Comment en sommes-nous arrivés à autant de paradoxes ? Prendre un avion pour aller respirer le bon air en montagne ? Faire mille mètres de dénivelé positif pour aller manger une tarte aux myrtilles livrée par hélicoptère ? Prendre un téléphérique pour aller gravir un sommet ? Pourquoi aller marcher en forêt le matin et prendre sa voiture le soir pour aller chercher son pain à 500m de chez soi ? Je comprends que nous n’avons plus le temps de rien et que l’effort est un gros mot mais comment avons-nous pu confondre à ce point sagesse et précipitation ? Comme disait Edgar Morin : A force de sacrifier l’essentiel pour l’urgence, on a fini par oublier l’urgence de l’essentiel. Lorsque je vois des cordées suréquipées arrivées en remontées mécaniques à 200m
d’un sommet de 4000m comme le Breithorn, je me demande bien quelle a été la démarche intellectuelle qui a pu conduire à cette pratique ? Partout où il y a facilité il y a foule. Or lorsque nous montons en montagne, nous essayons de nous élever et de nous retrouver nous-même grâce à un isolement souverain ; nous avons besoin de l’effort physique pour préparer nos yeux et dépoussiérer notre esprit de tous les raccourcis pris qui nous ont fait manquer l’attente, l’affût et enfin la surprise du sommet, de l’instant. Ici c’est une chute vertigineuse dont je peine à voir l’issue.

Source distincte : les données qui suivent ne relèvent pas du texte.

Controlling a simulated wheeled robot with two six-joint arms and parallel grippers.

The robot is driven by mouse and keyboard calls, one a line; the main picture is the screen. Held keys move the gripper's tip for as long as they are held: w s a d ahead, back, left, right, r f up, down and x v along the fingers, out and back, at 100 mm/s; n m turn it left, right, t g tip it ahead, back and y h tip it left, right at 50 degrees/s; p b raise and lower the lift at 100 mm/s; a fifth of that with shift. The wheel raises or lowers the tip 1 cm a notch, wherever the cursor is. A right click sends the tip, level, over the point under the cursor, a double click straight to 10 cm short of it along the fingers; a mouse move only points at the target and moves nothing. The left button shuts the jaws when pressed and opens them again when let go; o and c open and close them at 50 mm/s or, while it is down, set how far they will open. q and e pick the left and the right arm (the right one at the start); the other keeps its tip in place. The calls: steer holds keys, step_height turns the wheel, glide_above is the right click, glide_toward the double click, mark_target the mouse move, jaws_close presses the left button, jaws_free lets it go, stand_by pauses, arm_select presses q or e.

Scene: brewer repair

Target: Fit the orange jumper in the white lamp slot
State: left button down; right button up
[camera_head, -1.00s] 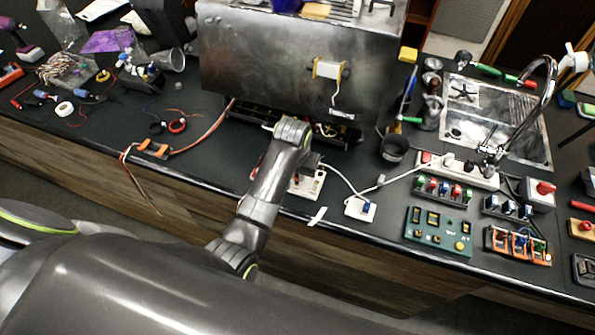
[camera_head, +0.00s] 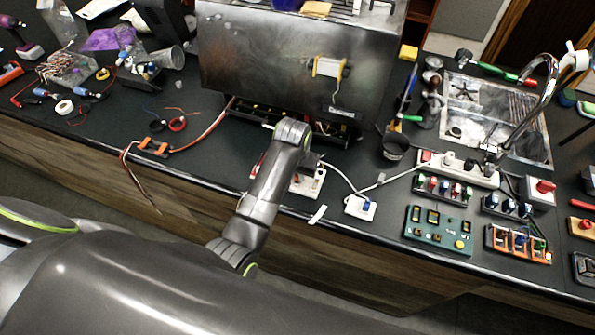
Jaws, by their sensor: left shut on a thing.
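My left gripper (camera_head: 312,163) points down behind the bent end of my left arm, at the front of the metal brewer (camera_head: 275,65). It is shut on a thing that the arm hides, so I cannot make out an orange jumper in it. A white block with small sockets (camera_head: 308,184) lies just below the gripper, partly covered by the arm. I cannot tell whether the gripper touches it, or which slot is the white lamp slot. My right gripper is not in view.
A green panel (camera_head: 438,231), a power strip (camera_head: 458,170) and orange-framed parts (camera_head: 518,244) fill the right of the counter. Orange connectors (camera_head: 153,147) on a cable lie left. The counter between these connectors and my arm is mostly clear.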

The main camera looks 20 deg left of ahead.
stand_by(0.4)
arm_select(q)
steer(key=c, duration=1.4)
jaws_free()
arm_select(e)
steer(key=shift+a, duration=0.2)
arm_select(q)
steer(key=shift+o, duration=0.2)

La redescente depuis les Aiguilles Rouges sera rapide me confortant dans l’efficacité de mon programme d’entraînement. Je me sens légère, pleine d’énergie et surtout avide de commencer à gravir ces sommets que je n’ai pu observer que sur des cartes ou dans des topos parfois assez absconds. Cette impatience m’habite depuis des mois. J’y suis presque habituée. Et je sais qu’un jour elle me manquera. Je monterai le lendemain au Mont Joly pour déjeuner avec mon amie d’enfance Anna à Saint-Nicolas-de-Véroce.
La fin de journée sera entièrement dédiée à la préparation de mes affaires. C’est souvent un casse-tête. Ne rien oublier bien sûr mais surtout faire le tri entre l’utile et le futile. La futilité en montagne n’est pas aussi légère qu’en vallée. Elle a un poids que l’on doit porter pas après pas, sur des arêtes en plein vent ou des parois à escalader, pendant les longues marches d’approche et les redescentes. C’est un casse-tête avec nous-même et nos contradictions. Pour résumer, l’utile est tout ce qui est nécessaire à la survie (matériel de sécurité, de protection, nourriture), le reste fait partie du confort et de l’hygiène qui peut être utile pour prolonger le temps passé là-haut. Fred et moi ne classons pas tout dans les mêmes cases. Il ne résistera pas à me faire déballer tout mon sac et à trancher sur mes dernières questions métaphysiques.
Nous partons le lendemain pour les deux 4000 du Pelvoux dans le Massif des Ecrins. A 4h de route de Chamonix, l’ambiance est très différente. Les montagnards ne sont pas les mêmes qu’à Chamonix. Ils semblent ne rien avoir à prouver, et ne pas être dans la course du toujours plus.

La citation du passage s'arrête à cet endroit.